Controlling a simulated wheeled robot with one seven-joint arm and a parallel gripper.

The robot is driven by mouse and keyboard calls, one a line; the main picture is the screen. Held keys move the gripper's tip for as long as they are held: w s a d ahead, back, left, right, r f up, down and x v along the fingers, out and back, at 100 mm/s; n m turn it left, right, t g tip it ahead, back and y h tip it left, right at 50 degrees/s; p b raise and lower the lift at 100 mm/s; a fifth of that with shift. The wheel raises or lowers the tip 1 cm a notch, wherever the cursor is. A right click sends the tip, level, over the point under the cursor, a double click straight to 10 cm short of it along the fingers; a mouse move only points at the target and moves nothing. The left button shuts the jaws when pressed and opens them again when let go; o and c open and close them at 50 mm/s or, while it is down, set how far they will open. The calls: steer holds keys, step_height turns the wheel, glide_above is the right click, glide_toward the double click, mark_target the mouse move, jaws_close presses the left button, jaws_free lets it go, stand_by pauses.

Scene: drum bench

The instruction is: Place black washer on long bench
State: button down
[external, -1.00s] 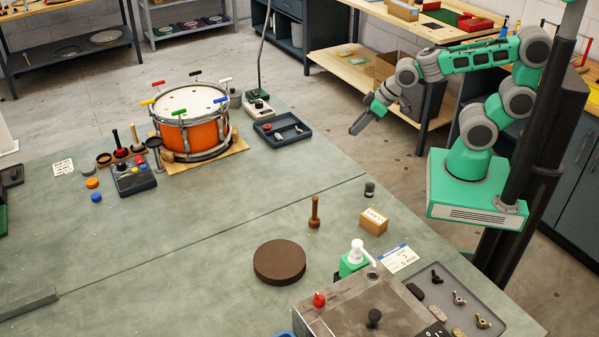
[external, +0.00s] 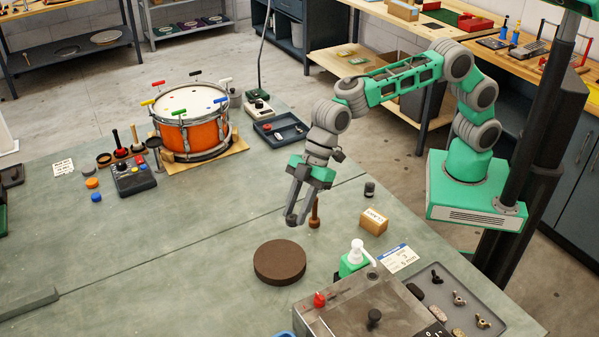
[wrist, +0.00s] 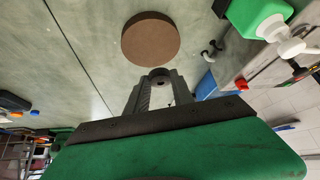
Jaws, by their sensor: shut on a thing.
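My gripper (external: 293,216) points down over the long grey-green bench (external: 140,250), beside a wooden-handled tool. Its fingers are shut on the black washer, a small dark ring that shows between the fingertips in the wrist view (wrist: 158,73). In the external view the washer is too small and too dark against the fingertips to make out clearly. The gripper and washer appear to be held above the bench top, apart from it.
A brown round pad (external: 279,262) lies just in front of my gripper. The wooden-handled tool (external: 315,213), a small box (external: 374,221) and a green pump bottle (external: 354,260) stand to the right. An orange drum (external: 190,132) stands behind. The bench's left middle is clear.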

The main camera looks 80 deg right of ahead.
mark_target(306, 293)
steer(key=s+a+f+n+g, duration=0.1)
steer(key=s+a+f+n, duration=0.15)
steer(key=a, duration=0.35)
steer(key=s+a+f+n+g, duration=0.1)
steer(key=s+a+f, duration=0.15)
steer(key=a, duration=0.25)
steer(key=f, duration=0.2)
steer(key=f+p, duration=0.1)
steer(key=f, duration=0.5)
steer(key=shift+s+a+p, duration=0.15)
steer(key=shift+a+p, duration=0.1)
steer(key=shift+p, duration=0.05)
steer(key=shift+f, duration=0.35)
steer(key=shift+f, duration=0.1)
==========
Return each line of the data, keeping its wording exact and omitting pictures.

Controlling a simulated wheeled robot with one seven-joint arm and a parallel gripper.

The robot is driven by mouse and keyboard calls, one a line; the main picture is the screen. Held keys move the gripper's tip for as long as they are held: w s a d ahead, back, left, right, r f up, down and x v along the fingers, out and back, at 100 mm/s; n m turn it left, right, t g tip it ahead, back and y h tip it left, right at 50 degrees/s; p b raise and lower the lift at 100 mm/s; a fifth of that with shift. The wheel raises or lowers the tip 1 cm a notch, wherever the cursor is. A right click sends the tip, level, over the point under the cursor, a double click straight to 10 cm short of it along the fingers; a mouse move only points at the target and moves nothing. The left button shuts the jaws when pressed and opens them again when let go; o and c open and close them at 50 mm/s or, while it is down, set how far they will open. The calls: steer holds keys, step_height turns the wheel, glide_above is the right click, glide_toward the double click, mark_target the mouse move, jaws_close presses the left button, jaws_free lets it go, stand_by pauses.

Scene: drum bench

The instruction is: Place black washer on long bench
State: button down
[external, -1.00s] 
[external, +0.00s] 
[wrist, +0.00s] 
Jaws, by their sensor: shut on a thing.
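My gripper (external: 293,216) points down over the long grey-green bench (external: 140,250), beside a wooden-handled tool. Its fingers are shut on the black washer, a small dark ring that shows between the fingertips in the wrist view (wrist: 158,73). In the external view the washer is too small and too dark against the fingertips to make out clearly. The gripper and washer appear to be held above the bench top, apart from it.
A brown round pad (external: 279,262) lies just in front of my gripper. The wooden-handled tool (external: 315,213), a small box (external: 374,221) and a green pump bottle (external: 354,260) stand to the right. An orange drum (external: 190,132) stands behind. The bench's left middle is clear.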

The main camera looks 80 deg right of ahead.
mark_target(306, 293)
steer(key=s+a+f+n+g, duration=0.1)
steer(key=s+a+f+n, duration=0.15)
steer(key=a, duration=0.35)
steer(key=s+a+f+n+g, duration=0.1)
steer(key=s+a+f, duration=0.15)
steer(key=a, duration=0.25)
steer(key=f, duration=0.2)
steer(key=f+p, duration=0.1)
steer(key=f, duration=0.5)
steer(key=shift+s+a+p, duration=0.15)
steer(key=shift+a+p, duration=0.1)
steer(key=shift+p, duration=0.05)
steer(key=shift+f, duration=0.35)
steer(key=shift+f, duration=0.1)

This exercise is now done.